[BEGIN Source data]

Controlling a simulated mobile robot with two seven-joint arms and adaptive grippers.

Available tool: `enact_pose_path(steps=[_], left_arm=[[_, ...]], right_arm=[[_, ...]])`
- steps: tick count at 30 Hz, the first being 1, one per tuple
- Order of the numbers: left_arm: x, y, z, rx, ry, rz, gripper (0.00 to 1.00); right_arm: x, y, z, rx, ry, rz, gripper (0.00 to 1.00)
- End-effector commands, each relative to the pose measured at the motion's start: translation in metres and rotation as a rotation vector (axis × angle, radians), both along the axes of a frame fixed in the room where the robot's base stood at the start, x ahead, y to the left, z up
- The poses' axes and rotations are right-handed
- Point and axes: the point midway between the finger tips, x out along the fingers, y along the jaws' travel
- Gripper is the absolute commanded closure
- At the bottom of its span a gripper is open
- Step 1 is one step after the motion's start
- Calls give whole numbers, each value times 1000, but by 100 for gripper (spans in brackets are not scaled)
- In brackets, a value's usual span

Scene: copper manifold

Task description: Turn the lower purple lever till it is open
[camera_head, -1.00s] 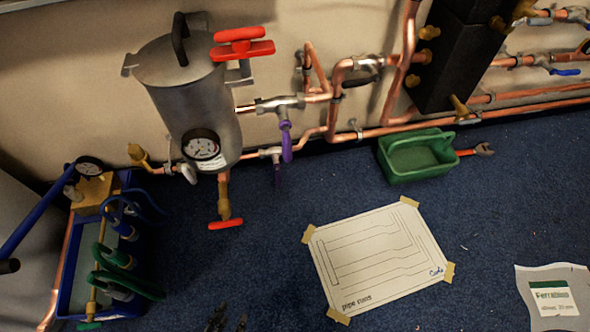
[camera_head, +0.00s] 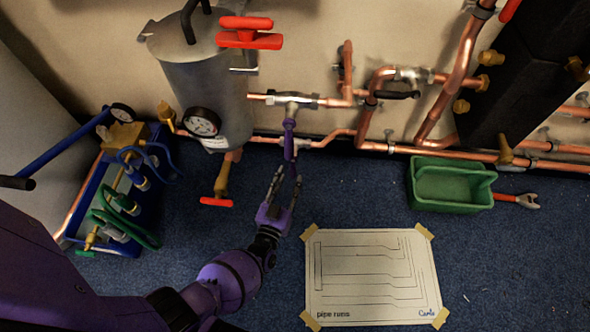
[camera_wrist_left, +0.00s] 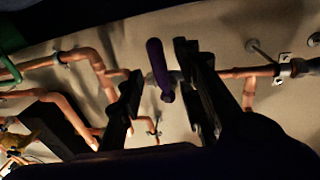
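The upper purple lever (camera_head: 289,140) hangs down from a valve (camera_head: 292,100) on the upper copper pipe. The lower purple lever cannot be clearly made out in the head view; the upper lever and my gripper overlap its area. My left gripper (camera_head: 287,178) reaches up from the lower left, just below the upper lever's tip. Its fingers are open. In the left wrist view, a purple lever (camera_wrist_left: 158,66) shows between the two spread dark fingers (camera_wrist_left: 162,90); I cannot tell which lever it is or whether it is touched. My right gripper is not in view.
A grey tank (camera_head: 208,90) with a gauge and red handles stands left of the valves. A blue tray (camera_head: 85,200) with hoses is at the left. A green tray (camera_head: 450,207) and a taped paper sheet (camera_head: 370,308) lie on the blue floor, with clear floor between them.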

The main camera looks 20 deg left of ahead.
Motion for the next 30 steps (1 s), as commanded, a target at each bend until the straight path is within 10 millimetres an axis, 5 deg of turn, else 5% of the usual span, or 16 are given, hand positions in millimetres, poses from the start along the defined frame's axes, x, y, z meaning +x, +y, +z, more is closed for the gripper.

[END Source data]

> _What you need to do_
Quote precisely the lines of the data from the line containing "- In brackets, a value's usual span" through its final line, both included, excluding pictures.

> _Full answer_
- In brackets, a value's usual span

Scene: copper manifold

Task description: Turn the lower purple lever till it is open
[camera_head, -1.00s] 
[camera_head, +0.00s] 
[camera_wrist_left, +0.00s] 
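The upper purple lever (camera_head: 289,140) hangs down from a valve (camera_head: 292,100) on the upper copper pipe. The lower purple lever cannot be clearly made out in the head view; the upper lever and my gripper overlap its area. My left gripper (camera_head: 287,178) reaches up from the lower left, just below the upper lever's tip. Its fingers are open. In the left wrist view, a purple lever (camera_wrist_left: 158,66) shows between the two spread dark fingers (camera_wrist_left: 162,90); I cannot tell which lever it is or whether it is touched. My right gripper is not in view.
A grey tank (camera_head: 208,90) with a gauge and red handles stands left of the valves. A blue tray (camera_head: 85,200) with hoses is at the left. A green tray (camera_head: 450,207) and a taped paper sheet (camera_head: 370,308) lie on the blue floor, with clear floor between them.

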The main camera looks 20 deg left of ahead.
Motion for the next 30 steps (1 s), as commanded, a target at each bend until the straight path is within 10 millimetres an axis, 5 deg of turn, else 5% of the usual span, or 16 are given, hand positions in millimetres, poses from the start along the defined frame's axes, x, y, z meaning +x, +y, +z, more is closed for the gripper.

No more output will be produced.